Saudi Deputy Crown Prince Mohammed bin Salman’s “Vision 2030” plan, which the 31-year-old announced on Monday, largely aims to transform Saudi Arabia’s economy in an era of low oil prices and made few specific pledges of social change.
However, it also stepped into areas that have long been cultural battlegrounds in a country defined by its religious conservatism.
For the Al Saud dynasty, which has always ruled in alliance with the powerful clergy of the kingdom’s semi-official Wahhabi school of Sunni Islam, that might require care in how far to risk a conservative backlash.
Presenting the plan, Prince Mohammed batted away the question of whether women would soon be allowed to drive. Instead, he turned to the usual formulation of Saudi rulers that their society was not yet ready for this, but he appeared to raise the possibility of change elsewhere.
Seemingly anodyne promises to invest in cultural events and entertainment facilities, to encourage sports and promote ancient heritage and Saudi national identity, are highly controversial among conservatives.
In Saudi Arabia, cinemas are banned and women’s sports are discouraged as promoting sin. The pre-Islamic era is dismissed as the age of ignorance, its relics deemed ungodly and some clerics even see patriotism as tantamount to idolatry.

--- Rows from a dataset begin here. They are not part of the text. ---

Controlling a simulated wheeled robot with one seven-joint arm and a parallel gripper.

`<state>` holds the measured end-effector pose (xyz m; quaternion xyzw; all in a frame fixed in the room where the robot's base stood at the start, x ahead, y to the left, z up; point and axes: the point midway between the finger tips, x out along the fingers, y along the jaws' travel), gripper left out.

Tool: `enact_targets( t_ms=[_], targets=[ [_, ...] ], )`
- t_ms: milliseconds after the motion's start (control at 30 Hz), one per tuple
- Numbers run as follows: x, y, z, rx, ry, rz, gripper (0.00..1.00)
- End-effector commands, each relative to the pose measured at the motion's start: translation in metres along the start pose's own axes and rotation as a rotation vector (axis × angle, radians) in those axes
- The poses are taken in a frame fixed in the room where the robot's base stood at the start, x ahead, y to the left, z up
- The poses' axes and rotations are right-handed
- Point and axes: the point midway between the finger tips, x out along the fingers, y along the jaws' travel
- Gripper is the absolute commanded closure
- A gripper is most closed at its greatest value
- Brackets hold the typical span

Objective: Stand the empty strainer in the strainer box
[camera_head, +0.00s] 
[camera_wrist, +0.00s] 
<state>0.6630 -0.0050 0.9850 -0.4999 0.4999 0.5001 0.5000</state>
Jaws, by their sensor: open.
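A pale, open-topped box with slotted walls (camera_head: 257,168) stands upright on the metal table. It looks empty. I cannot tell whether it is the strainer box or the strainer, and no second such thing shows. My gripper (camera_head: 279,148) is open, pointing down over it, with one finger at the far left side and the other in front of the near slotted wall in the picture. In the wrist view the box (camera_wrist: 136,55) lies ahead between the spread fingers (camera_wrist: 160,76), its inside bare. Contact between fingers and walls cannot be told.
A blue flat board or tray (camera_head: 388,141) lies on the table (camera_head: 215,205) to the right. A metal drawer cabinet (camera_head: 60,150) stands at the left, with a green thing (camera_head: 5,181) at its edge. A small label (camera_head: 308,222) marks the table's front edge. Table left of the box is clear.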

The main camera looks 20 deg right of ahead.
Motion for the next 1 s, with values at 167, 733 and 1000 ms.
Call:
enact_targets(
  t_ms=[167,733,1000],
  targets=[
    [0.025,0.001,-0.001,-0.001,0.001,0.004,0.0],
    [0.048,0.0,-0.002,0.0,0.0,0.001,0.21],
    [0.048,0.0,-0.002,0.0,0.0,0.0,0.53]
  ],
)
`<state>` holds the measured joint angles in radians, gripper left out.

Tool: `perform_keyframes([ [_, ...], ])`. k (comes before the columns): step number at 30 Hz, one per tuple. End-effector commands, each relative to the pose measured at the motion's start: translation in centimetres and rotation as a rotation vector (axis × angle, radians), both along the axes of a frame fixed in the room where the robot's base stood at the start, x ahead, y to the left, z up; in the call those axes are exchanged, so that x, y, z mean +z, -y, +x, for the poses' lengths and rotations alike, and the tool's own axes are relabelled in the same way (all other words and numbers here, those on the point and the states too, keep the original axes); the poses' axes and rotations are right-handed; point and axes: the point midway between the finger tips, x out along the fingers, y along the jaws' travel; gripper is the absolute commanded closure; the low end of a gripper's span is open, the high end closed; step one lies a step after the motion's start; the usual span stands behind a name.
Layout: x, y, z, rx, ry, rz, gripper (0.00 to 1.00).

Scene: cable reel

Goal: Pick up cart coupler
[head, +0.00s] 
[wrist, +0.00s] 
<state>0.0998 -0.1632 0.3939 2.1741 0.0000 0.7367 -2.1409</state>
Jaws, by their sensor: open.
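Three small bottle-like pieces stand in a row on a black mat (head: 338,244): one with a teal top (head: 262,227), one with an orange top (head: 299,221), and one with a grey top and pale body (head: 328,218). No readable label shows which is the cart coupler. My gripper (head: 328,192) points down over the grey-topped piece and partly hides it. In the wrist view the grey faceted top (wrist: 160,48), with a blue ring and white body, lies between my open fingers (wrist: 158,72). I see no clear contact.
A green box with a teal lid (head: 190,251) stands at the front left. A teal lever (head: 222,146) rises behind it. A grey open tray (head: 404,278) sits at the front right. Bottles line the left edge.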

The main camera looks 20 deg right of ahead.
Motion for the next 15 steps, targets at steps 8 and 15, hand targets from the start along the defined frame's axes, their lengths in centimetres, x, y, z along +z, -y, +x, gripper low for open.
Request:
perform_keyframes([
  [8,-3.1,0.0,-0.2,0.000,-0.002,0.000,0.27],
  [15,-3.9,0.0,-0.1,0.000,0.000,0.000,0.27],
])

“When he talked about quality of life, about entertainment, he is aware of the changes in our culture and that’s what people understood him to be talking about, but at the same time, he showed reluctance,” leading Saudi journalist Jamal Khashoggi said.
Prince Mohammed has presented himself as the face of young Saudis, devoutly Muslim, but in a way different from the older generation of clerics, being more open to the outside world and more accepting of its cultural influences.
As a mark of the internationally-oriented nature of Prince Mohammed’s ambitions, Vision 2030 used the Western calendar in its title, not the Islamic Hijri calendar officially used in Saudi Arabia, under which this year is 1437.
When he presented his plan, the prince gathered clergy, intellectuals and journalists from across the spectrum.
However, the government’s recent decision to increase curbs on the religious police and continued support for women working, have prompted conservative anger, showing how sensitive the cultural struggles are.
A video posted on YouTube before Prince Mohammed announced the reforms was titled “Before the Catastrophe” and portrayed a society riven by the moral degeneracy of the West before succumbing to chaos and violence.
The house of Al Saud have always stepped warily with the Saudi clergy, aware that the most dangerous challenges to their rule in the kingdom’s 70-year history have come from aggrieved religious conservatives.
However, they have also traditionally balanced that caution by giving space to the Westernized business elite, and to those liberal intellectuals who have historically backed Al Saud rule, to push social boundaries and nudge the kingdom toward change.
Under a pact between the Al Sauds and the Wahhabi clergy dating back to the 18th century, the princes had responsibility for governing and the clerics for religion.
However, over the centuries the definition of where each of those spheres of influence begins and ends has shifted, often marking the boundary of cultural battlegrounds.
In recent years changes to education, which is shifting from the domain of the clergy to that of government, to law, in which proposed reforms have encroached on clerical prerogatives and to the public role of women, have dominated internal disputes.
“If you do it too fast, it has a negative impact. Reform in Saudi Arabia always has a precondition: it has to come from inside, it has to be gradual and it has to take into account what people believe is right,” said Abdulaziz al-Sager, head of the Gulf Research Centre based in Jeddah and Geneva.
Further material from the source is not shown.